PARTITURA A DUE












Gilbert Garcin
Mister G.
Postcart 2010


di Alberto Iacovoni e Luca Galofaro




Scrivere su un libro viene meglio quando la scrittura è una partitura mista, i libri infatti sono un occasione di confronto e di dialogo.
La costruzione dell'immagine poi è un tema di riflessione importante per un architetto, il lavoro di Gilbert Garcin ha stimolato questa recensione condivisa.

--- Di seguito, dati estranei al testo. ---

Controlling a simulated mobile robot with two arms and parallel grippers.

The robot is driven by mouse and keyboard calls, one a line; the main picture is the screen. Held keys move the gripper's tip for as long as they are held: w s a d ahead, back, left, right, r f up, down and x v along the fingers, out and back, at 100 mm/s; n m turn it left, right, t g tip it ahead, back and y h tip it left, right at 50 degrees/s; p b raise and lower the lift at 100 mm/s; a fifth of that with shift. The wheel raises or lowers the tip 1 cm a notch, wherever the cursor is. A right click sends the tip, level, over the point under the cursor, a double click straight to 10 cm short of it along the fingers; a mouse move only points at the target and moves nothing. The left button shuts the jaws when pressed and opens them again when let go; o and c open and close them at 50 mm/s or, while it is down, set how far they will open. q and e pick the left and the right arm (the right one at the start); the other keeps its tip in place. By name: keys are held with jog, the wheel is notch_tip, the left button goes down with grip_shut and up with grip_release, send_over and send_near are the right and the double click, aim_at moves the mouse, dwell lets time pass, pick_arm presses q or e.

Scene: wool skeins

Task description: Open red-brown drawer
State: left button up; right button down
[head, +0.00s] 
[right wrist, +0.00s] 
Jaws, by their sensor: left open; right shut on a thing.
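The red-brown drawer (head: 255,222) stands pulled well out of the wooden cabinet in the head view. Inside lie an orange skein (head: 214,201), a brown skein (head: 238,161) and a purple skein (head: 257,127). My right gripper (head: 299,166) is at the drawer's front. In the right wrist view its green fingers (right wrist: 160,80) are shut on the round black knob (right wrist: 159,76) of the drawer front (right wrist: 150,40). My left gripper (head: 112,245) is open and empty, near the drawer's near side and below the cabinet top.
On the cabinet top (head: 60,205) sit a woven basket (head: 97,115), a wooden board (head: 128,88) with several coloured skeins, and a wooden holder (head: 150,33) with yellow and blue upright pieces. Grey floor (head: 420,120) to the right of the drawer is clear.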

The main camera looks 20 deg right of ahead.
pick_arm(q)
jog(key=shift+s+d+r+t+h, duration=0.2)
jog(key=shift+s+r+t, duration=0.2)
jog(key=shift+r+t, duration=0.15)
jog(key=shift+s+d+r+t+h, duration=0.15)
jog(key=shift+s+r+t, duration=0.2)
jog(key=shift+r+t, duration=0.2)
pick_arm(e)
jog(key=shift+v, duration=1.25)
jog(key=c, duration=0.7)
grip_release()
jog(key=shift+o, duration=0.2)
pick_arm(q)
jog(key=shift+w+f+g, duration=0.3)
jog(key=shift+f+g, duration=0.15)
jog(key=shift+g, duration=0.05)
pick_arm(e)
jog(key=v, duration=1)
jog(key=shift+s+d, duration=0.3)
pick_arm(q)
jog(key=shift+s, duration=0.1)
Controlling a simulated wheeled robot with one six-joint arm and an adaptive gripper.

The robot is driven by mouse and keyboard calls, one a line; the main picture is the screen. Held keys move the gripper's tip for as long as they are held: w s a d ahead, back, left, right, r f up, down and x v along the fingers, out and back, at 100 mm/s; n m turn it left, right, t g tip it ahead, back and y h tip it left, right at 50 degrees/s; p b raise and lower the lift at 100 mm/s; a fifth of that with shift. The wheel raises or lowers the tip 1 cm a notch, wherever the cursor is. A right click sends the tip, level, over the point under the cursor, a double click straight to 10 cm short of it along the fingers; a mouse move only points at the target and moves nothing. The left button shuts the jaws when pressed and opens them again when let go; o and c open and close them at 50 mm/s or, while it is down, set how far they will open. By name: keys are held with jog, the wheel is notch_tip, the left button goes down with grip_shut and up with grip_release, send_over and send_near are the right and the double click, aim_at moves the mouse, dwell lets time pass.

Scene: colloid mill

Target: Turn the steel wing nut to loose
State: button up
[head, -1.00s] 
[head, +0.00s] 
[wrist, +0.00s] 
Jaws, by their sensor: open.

Alberto Iacovoni: Devo ammettere che c'è un aspetto del lavoro di Gilbert Garcin che mi irrita - come mi attrae - profondamente: le sue fotografie sono terribilmente attuali e alla moda, per molte ragioni. Hanno innanzitutto una patina vintage che sembra essere la cifra di questa epoca che ha smarrito completamente il senso del futuro e cede il proprio immaginario ai filtri d'epoca di Instagram, citando frammenti della storia dell'arte del secolo scorso; ci tengono poi nel dubbio se ciò che stiamo osservando è la realtà o un modellino di essa, per meravigliarci di questa sospensione tra vita e la sua riduzione a cosa, analogamente a quanto fa Olivo Barbieri con le sue immagini al banco ottico che trasformano intere città in plastici d'architettura (ma poi, perché siamo così affascinati ai nostri giorni da questa ambiguità?); e riescono poi a fare tutto questo con una estrema leggerezza e semplicità, propria del collage, dove basta accostare pochi elementi per produrre infinite reazioni di significato.
Tutto questo mi attrae profondamente, essendo come tutti imbevuto della cultura visiva dei nostri tempi, ma allo stesso tempo mi appare una ragione troppo facile per giustificare il grande stupore - e amore a prima vista - che ho provato quando ho scoperto il suo lavoro.
E non è per la storia del personaggio, narrata in maniera così commovente nell'introduzione, né per la figura che abita le sue foto - se stesso, un melanconico Monsieur Hulot che mi ricorda uno zio molto amato, editore ed appassionato di fotografia, nonché discreto fotografo.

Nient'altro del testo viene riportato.